You have got the ideological zealots who would throw economic growth and jobs under a bus to achieve a much narrower set of objectives around their own focus.

I’m referring to people like Friends of the Earth and certain parts of the green movement.

I think the recovery for Scotland has to be green, it has to be fair and it needs to be inclusive, but it needs to have economic growth.

A wellbeing economy needs growth to pay for itself.

And his evidence is:

A market economy is well capable of responding to environmental change and delivering wellbeing.

BP has demonstrated there is a way forward where you can focus on environmental change and wellbeing.

It takes some chutzpah (a word of which I am sure Higgins would approve) to be so crass and think you can get away with it.

First, BP is still producing oil that will burn our planet to extinction, and is relying on so far unproven technology to make the claim that it might become carbon neutral. In other words, it’s continuing to threaten life on Earth without having a clue how to reconcile its own existence with our wellbeing. If Higgins is not aware of that then he should not be making the claims he does.

Second, to claim that we are dependent on growth as he defines it is simply wrong. The financially engineered, fossil fuel driven growth of modern capitalism is what is driving us to extinction and there is not a shred of evidence that it can continue into the future and be reconciled with continuing human life on earth.

Third, if he wants to talk growth then it is growth of the state sector that he should have been promoting, but did not. We do need more care, education, social housing, sustainable transport infrastructure and so on. But we do not need more long haul holidays, heavy weight cars, monoculture farming, junk fashion and much else, all designed to fuel the inexorable demand for an interest return to banking.

And fourth, talking green and about growth in the way he does is simply impossible: carbon and temperature targets (let alone those required to secure biodiversity) cannot be reconciled with the sort of GDP growth his report envisioned. We can do more for each other, without a doubt, but only in a radically transformed society and it’s the height of in difference to the fate of humanity to pretend otherwise.

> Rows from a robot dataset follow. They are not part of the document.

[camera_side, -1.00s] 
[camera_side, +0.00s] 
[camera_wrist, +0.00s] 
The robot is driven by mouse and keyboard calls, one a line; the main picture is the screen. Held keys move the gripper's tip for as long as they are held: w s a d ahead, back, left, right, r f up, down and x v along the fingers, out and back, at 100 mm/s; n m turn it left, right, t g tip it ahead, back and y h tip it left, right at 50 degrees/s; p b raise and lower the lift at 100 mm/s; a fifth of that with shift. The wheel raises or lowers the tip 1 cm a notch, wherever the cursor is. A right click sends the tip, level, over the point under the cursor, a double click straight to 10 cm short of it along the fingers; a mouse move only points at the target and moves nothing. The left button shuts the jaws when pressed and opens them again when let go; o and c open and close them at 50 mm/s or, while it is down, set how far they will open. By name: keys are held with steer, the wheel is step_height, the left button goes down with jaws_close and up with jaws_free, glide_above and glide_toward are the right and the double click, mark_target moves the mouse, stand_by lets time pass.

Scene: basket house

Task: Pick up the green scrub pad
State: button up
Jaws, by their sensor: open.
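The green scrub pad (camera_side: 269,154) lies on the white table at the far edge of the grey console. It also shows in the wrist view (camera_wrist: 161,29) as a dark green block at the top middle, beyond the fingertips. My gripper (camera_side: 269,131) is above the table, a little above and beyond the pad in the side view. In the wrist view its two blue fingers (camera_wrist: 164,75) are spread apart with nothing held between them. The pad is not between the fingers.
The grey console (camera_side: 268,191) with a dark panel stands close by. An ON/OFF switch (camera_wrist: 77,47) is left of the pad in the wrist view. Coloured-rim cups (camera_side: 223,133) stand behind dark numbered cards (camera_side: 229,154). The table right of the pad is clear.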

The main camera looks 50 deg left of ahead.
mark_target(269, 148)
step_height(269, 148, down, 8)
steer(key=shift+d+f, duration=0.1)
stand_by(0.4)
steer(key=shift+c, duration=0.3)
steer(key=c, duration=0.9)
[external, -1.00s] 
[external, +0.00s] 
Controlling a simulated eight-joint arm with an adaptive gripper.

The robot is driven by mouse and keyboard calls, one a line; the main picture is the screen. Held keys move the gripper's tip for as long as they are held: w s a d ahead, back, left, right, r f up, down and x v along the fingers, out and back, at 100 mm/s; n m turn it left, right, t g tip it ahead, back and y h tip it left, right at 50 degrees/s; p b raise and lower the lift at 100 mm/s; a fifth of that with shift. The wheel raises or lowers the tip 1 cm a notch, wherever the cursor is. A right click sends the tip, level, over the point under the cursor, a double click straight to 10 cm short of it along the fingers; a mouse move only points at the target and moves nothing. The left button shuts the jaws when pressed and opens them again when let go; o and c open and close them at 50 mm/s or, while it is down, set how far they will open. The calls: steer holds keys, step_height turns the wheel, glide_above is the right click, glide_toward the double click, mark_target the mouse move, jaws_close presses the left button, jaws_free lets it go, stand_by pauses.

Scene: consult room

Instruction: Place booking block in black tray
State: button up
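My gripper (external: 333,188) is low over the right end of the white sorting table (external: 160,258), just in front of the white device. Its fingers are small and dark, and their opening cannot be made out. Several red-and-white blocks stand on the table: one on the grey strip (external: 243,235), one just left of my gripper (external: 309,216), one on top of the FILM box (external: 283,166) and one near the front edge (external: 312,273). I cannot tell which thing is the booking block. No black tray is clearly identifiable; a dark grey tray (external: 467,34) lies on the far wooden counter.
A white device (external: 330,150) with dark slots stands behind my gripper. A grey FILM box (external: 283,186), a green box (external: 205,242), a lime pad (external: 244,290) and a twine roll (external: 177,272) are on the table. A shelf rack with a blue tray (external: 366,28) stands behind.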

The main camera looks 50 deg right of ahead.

So, the obvious questions have to be asked, the first of which is why is this person advising Nicola Sturgeon?

And since he is, what does that say about her priorities?

And, what hope can anyone with the slightest concern for the planet have of the SNP in that case?

I know that there are many with strong green convictions, and sound left of centre principles, who support the SNP. But for how long can that continue when  its leadership aligns itself with the interest of the Scottish landed gentry and the old forces of traditional Edinburgh financial capitalism in this way? The sentiments Higgins, no doubt honestly, proposes are alien to most Scots, I suspect.

No wonder so many think that at the very time independence looks to be possible the SNP is in crisis. Based on this evidence, its current policy positions are, liertally, unsustainable.